The White House fired a pre-emptive shot Wednesday, claiming that for the time frame in which Lerner’s emails are missing, there were no “direct” communications with Lerner.

One of the employees whose emails are missing may be as critical to the investigation as Lerner.

The Daily Caller reported that was Nikole Flax, chief of staff to former IRS commissioner Steven Miller, and that she colluded with Lerner to target conservatives and visited the White House frequently while the targeting was under way.

According to White House visitor logs, Flax made 31 visits to the White House between July 12, 2010, and May 8, 2013, beginning when the IRS targeting program began, and ending just two days before the IRS scandal broke on May 10, 2013.

On May 8, 2013, Lerner sent Flax an email regarding a plan to coordinate with the Department of Justice to criminally prosecute conservatives.

The IRS has been able to retrieve about 24,000 of Lerner’s emails sent to other IRS employees by recovering them from the recipients.

But, Koskinen claimed the IRS wouldn’t be able to find emails Lerner sent outside the agency.

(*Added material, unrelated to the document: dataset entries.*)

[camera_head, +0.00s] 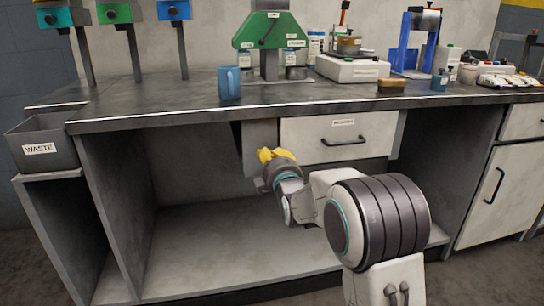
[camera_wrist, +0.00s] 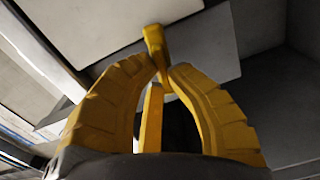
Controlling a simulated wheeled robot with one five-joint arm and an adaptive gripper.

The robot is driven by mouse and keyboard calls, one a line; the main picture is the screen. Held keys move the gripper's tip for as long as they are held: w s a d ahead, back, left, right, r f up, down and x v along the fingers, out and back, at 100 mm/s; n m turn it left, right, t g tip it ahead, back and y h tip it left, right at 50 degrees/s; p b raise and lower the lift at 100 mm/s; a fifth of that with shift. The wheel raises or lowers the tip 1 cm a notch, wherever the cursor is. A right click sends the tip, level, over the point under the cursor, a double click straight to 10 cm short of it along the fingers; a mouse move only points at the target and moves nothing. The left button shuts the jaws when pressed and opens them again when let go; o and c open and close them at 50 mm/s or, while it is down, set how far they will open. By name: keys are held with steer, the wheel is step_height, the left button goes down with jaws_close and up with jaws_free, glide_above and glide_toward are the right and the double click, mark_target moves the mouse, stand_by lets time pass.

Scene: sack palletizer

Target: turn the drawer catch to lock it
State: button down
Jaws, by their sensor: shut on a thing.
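The white drawer (camera_head: 338,141), with a label and a dark handle (camera_head: 344,140), sits under the bench top and looks closed. A grey panel (camera_head: 258,135) hangs just left of it. My gripper (camera_head: 270,154) is at that panel, by the drawer's lower left. In the wrist view, my gripper's yellow fingertips (camera_wrist: 162,78) are shut on the yellow catch (camera_wrist: 153,42), a short lever whose end sticks out beyond them. A yellow bar (camera_wrist: 151,118) shows between the fingers; I cannot tell whether it belongs to the catch. In the head view the catch is hard to separate from the yellow fingers.
The bench top (camera_head: 180,108) overhangs my gripper. A blue mug (camera_head: 228,83) stands near its front edge, and a brown block (camera_head: 391,85) lies farther right. A grey waste bin (camera_head: 40,140) is at the left. The space under the bench is open.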

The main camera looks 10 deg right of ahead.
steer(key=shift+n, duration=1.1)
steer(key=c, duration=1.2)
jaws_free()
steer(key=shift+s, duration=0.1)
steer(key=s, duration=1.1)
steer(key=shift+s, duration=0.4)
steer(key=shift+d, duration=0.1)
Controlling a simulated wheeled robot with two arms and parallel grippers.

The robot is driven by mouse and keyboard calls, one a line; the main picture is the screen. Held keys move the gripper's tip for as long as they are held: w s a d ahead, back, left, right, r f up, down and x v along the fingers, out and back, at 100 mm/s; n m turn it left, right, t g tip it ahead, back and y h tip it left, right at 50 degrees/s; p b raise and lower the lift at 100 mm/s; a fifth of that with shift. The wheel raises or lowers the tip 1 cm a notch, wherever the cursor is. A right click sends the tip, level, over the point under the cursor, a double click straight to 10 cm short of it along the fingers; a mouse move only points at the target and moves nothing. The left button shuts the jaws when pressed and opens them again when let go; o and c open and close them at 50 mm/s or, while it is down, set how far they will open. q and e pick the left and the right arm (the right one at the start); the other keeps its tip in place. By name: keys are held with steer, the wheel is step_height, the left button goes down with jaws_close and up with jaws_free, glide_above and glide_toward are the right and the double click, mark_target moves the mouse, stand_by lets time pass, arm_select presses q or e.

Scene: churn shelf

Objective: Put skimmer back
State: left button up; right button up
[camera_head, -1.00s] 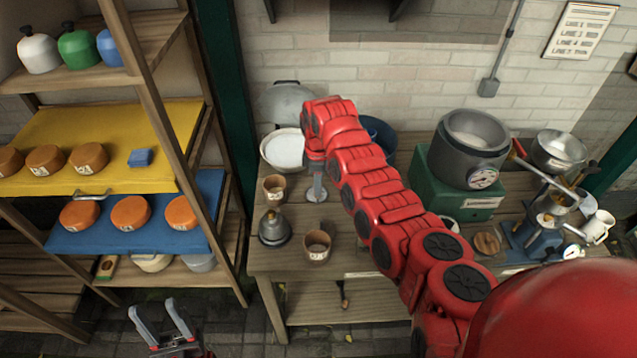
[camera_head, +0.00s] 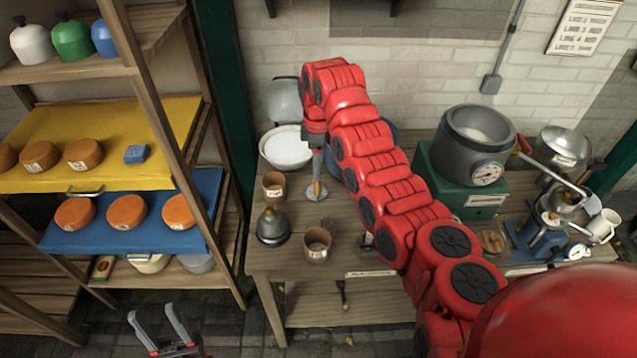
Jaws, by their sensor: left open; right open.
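My right gripper (camera_head: 317,172) points down over the back left of the workbench, and its jaws are too small and overlapped to see well. Just below it is a flat pale metal disc (camera_head: 310,194) with a brown-orange upright part. This may be the skimmer, but I cannot tell for sure, nor whether the fingers touch it. A thin tool with a dark handle (camera_head: 342,293) shows below the bench's front edge. My left gripper (camera_head: 160,325) is open and empty at the bottom left, in front of the shelf. My right arm hides the middle of the bench.
Near the right gripper are a white basin (camera_head: 287,148), two brown cups (camera_head: 273,186) (camera_head: 317,246) and a dark bell-shaped weight (camera_head: 272,229). A grey pot (camera_head: 476,141) stands on a green block at right. Shelves (camera_head: 140,50) with cheeses stand at left.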

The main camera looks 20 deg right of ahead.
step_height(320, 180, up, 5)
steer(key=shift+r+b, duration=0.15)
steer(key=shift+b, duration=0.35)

That is significant because Lerner discussed, with a member of the Justice Department, the possibility of targeting conservatives with criminal charges for their political activities.

Just weeks before the 2010 elections, Richard Pilger, an official with the Justice Department’s Election Crimes Branch, spoke with Lerner.

“At the very least, this information suggests that the IRS considered the political speech activities of nonprofits to be worthy of investigation by federal law-enforcement officials,” wrote Issa and Subcommittee Chairman Jim Jordan, R-Ohio, in a letter to Koskinen.

Issa and 16 committee members sent a letter to Holder asking the Justice Department to produce documents to explain why his agency would consider prosecution of tax-exempt groups already improperly targeted by the IRS.

The committee said the DOJ considered prosecuting conservative groups for actions that are actually legal for 501(c)(4) nonprofits under federal tax law – that is, engaging in political speech.